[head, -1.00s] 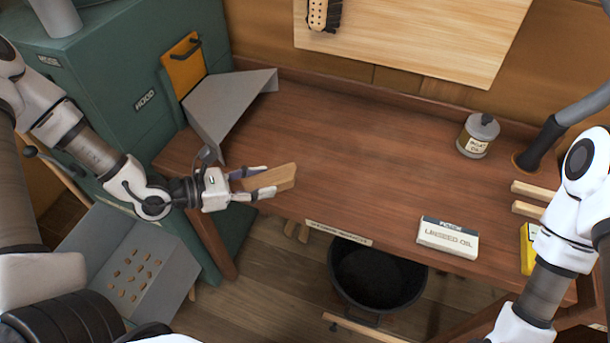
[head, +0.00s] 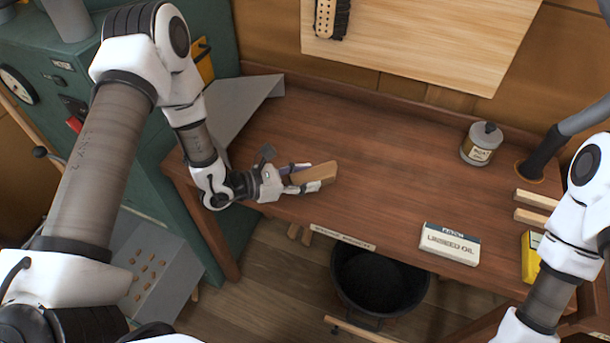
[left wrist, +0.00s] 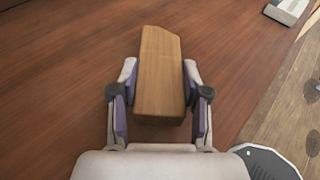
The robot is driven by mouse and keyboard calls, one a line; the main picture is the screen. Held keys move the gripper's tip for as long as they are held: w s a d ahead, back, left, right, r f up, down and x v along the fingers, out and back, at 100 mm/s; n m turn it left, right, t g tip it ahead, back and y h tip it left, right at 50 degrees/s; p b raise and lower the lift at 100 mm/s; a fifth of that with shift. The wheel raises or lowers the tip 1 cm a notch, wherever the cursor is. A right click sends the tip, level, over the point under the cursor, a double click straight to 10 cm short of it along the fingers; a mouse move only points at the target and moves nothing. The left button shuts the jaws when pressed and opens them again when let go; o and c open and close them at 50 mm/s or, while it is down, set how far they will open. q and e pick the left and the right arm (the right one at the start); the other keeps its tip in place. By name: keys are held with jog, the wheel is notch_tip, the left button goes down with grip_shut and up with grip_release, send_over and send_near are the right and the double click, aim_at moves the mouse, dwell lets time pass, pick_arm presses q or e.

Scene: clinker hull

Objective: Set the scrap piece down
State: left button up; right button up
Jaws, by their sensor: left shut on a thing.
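The scrap piece (head: 314,174) is a short light-brown wooden block with one slanted end. My left gripper (head: 302,178) is shut on it, over the front left part of the brown workbench (head: 380,160). In the left wrist view the scrap piece (left wrist: 160,75) lies lengthwise between the two fingers (left wrist: 160,105), its far end pointing away. I cannot tell whether its underside touches the bench top. My right gripper is out of the frames; only part of my right arm shows at the right edge.
A linseed oil box (head: 449,243) lies at the bench's front edge. A black bucket (head: 380,283) is below the front edge. A grey metal chute (head: 235,104) is at the left. The bench's middle is clear.

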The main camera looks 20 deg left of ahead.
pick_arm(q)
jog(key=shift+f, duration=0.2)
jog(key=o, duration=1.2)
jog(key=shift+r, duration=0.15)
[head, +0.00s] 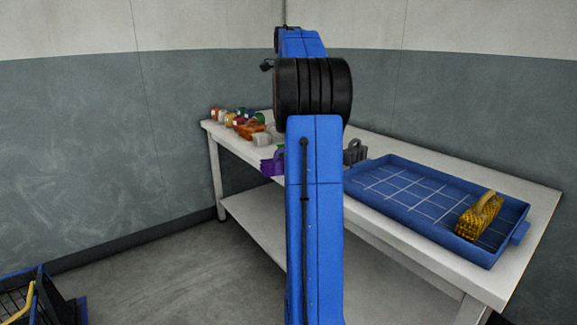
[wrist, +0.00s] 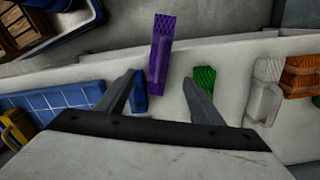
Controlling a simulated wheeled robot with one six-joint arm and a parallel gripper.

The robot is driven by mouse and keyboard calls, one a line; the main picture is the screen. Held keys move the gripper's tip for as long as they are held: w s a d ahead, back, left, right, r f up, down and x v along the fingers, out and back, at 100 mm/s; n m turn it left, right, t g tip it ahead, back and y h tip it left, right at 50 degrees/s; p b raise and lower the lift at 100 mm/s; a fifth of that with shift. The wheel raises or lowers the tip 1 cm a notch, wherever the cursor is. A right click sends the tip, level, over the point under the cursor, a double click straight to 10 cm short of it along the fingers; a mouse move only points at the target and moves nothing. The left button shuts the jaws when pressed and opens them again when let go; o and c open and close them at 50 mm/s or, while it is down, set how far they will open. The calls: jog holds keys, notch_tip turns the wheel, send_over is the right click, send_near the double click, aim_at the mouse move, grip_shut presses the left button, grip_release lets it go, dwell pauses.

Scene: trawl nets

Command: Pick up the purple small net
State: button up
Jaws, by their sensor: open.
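The purple small net (wrist: 160,48) is a narrow, upright-looking block in the wrist view. It lies between and beyond the fingertips of my gripper (wrist: 160,77), near the table edge. My gripper is open, with nothing held, and I cannot tell how far above the table it is. In the head view the purple net (head: 270,166) shows at the table's near edge, partly hidden by my arm. My gripper is hidden behind my arm there.
A blue net (wrist: 140,92) is close by the left finger and a green net (wrist: 203,74) by the right. White (wrist: 265,88) and orange (wrist: 302,74) nets lie farther right. A blue gridded tray (head: 400,190) holds a yellow net (head: 478,215). A blue crate stands on the floor (head: 68,305).

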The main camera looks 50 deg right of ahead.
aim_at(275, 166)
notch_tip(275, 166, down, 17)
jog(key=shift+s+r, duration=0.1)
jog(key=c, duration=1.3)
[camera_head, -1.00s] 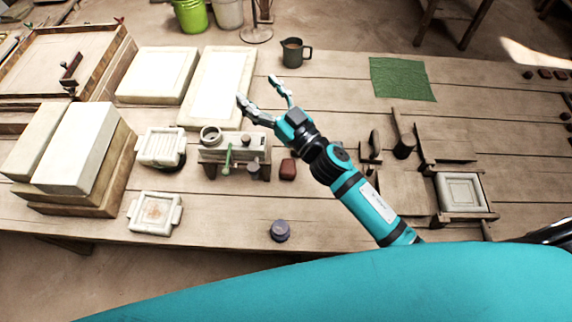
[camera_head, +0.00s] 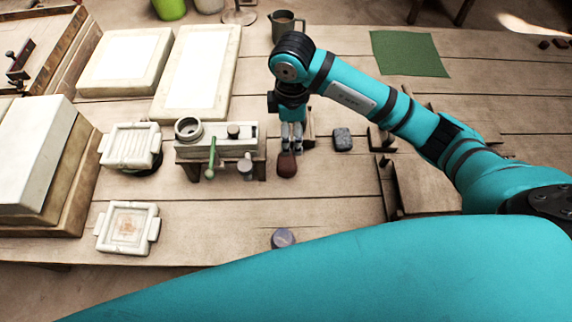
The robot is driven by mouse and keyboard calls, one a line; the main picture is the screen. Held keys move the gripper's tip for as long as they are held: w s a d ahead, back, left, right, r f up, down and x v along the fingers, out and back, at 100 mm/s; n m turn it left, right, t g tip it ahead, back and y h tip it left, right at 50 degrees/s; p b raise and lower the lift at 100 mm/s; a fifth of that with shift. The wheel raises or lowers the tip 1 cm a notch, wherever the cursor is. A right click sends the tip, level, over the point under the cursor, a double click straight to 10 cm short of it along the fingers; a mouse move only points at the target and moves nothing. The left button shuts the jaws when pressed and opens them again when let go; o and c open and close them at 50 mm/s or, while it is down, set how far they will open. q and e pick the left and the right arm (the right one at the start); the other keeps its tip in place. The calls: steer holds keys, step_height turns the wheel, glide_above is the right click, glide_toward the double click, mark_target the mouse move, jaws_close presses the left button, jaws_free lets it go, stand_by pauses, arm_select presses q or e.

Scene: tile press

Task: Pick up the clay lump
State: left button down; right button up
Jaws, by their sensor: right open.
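A reddish-brown lump (camera_head: 287,168), which looks like the clay lump, lies on the wooden table (camera_head: 330,215) just right of the white block with the green-handled tool. My right gripper (camera_head: 291,149) points down at the lump's far edge, its fingers close together in the picture but open. Its fingertips overlap the lump's top edge; whether they touch it I cannot tell. My left gripper is not in view.
A grey speckled block (camera_head: 342,139) sits right of the gripper. The white block with a round cup (camera_head: 216,146) stands close on the left. A dark mug (camera_head: 287,24) is behind, a purple-grey jar (camera_head: 283,239) in front. Table around the jar is clear.

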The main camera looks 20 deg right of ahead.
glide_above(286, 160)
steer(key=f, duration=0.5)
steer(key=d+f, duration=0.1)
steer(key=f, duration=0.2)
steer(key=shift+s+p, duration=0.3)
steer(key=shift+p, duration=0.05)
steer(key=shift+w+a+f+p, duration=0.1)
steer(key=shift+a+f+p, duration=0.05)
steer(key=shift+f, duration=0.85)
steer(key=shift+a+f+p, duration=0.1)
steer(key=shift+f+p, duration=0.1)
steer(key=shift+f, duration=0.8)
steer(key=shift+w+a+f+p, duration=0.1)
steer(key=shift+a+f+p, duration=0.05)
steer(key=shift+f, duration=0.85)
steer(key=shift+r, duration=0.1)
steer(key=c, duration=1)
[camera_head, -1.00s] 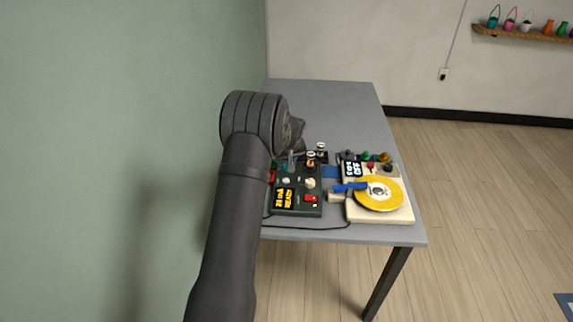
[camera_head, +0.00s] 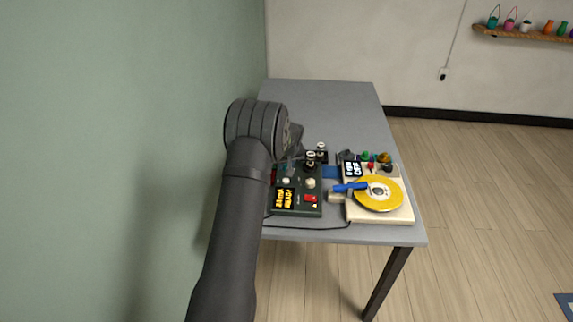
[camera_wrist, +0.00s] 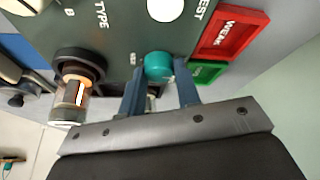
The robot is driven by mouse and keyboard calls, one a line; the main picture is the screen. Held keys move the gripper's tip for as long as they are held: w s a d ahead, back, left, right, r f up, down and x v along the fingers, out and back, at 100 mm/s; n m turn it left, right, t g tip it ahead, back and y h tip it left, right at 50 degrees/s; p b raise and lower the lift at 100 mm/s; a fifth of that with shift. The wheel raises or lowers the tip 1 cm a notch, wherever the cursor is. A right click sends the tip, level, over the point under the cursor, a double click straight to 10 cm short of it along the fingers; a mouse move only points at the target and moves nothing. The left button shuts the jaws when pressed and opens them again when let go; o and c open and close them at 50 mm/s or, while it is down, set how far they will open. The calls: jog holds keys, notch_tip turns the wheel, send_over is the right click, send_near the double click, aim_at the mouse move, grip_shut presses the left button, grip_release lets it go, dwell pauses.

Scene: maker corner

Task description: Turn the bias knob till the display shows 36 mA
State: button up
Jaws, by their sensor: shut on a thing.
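The dark green tester (camera_head: 309,206) stands near the table's front edge. Its display (camera_head: 285,198) shows yellow text with mA over READY; the number is small, perhaps 31. My gripper (camera_wrist: 159,75) is shut on a teal knob (camera_wrist: 158,66) on the tester's panel, with one blue-grey finger on each side. I take it for the bias knob; its label is partly hidden and unreadable. In the head view my wrist and arm mostly hide the knob.
A glowing tube (camera_wrist: 72,95) stands beside my fingers. Red WEAK (camera_wrist: 228,32) and green panels lie on the other side. A cream device with a yellow disc (camera_head: 379,194) and an OFF display is on the right. The back of the table (camera_head: 330,105) is clear.

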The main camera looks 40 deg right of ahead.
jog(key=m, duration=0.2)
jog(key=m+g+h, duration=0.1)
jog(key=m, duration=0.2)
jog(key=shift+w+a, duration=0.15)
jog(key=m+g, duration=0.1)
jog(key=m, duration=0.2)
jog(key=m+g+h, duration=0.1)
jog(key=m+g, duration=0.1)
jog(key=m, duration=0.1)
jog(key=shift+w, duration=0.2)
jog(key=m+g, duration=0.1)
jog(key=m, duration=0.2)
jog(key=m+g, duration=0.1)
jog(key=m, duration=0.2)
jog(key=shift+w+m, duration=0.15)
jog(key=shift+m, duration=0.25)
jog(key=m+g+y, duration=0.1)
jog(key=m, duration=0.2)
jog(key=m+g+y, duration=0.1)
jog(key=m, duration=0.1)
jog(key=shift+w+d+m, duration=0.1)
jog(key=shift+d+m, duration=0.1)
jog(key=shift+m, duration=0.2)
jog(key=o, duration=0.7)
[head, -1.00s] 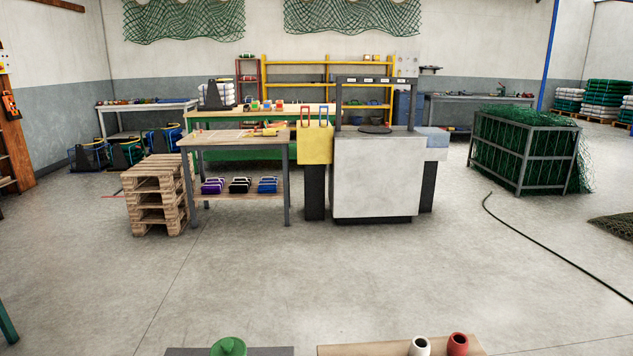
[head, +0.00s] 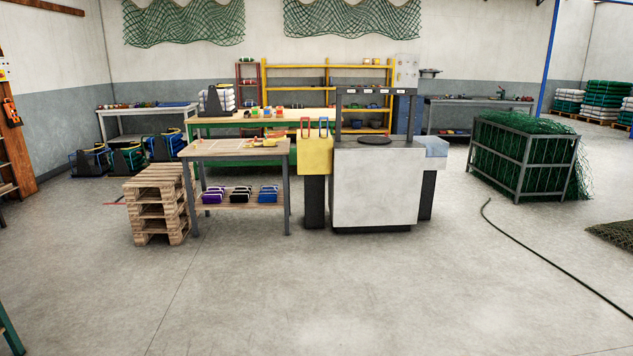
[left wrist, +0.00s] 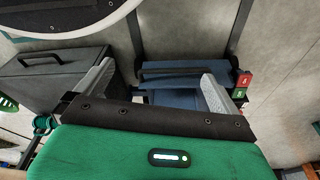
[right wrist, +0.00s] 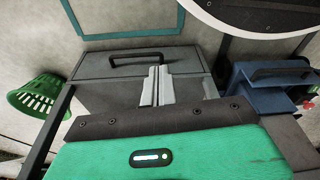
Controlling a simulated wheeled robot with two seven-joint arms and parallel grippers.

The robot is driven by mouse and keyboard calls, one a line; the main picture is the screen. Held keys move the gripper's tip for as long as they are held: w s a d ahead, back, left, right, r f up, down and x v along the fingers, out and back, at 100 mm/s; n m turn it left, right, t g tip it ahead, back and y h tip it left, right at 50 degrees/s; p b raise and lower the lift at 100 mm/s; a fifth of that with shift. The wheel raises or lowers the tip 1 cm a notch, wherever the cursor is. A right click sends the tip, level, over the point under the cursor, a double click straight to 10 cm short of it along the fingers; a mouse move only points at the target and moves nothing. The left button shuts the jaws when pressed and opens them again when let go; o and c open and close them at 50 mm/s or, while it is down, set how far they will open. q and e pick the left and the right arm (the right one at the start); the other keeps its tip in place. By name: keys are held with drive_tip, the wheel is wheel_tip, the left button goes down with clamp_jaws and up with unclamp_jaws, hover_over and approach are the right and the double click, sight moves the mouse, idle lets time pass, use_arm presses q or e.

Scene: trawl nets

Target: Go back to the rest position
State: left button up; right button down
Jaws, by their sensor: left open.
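My left gripper (left wrist: 155,78) shows in the left wrist view with its two pale fingers wide apart and nothing between them. A blue box with a dark handle (left wrist: 185,80) is in view beyond the fingers. My right gripper (right wrist: 157,74) shows in the right wrist view with its two pale fingers together and nothing visible held. A grey case with a black handle (right wrist: 135,65) lies behind its fingers. Neither gripper shows in the head view.
A wooden work table (head: 232,148) and a white machine with a yellow side box (head: 375,185) stand ahead. Stacked pallets (head: 158,205) are at left, and a caged green net (head: 530,155) is at right. A dark hose (head: 550,260) lies on the floor. Foreground floor is largely clear.

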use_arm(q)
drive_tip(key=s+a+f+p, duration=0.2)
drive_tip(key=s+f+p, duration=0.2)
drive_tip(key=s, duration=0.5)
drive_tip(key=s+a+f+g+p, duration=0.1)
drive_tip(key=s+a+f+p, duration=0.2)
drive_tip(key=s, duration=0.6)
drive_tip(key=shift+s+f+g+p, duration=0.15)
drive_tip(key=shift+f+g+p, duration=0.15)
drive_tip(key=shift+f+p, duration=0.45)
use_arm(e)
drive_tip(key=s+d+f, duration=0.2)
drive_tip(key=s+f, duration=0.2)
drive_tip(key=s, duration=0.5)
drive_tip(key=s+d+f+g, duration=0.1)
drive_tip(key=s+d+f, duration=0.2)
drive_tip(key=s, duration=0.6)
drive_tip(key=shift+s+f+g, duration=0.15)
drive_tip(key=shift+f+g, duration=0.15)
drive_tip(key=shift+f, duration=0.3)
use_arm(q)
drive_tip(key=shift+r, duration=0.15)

> WRITTEN PROBLEM
Count how many lines above include the word "wheeled" and answer with that figure only.

> RESULT FOR THIS EXERCISE
2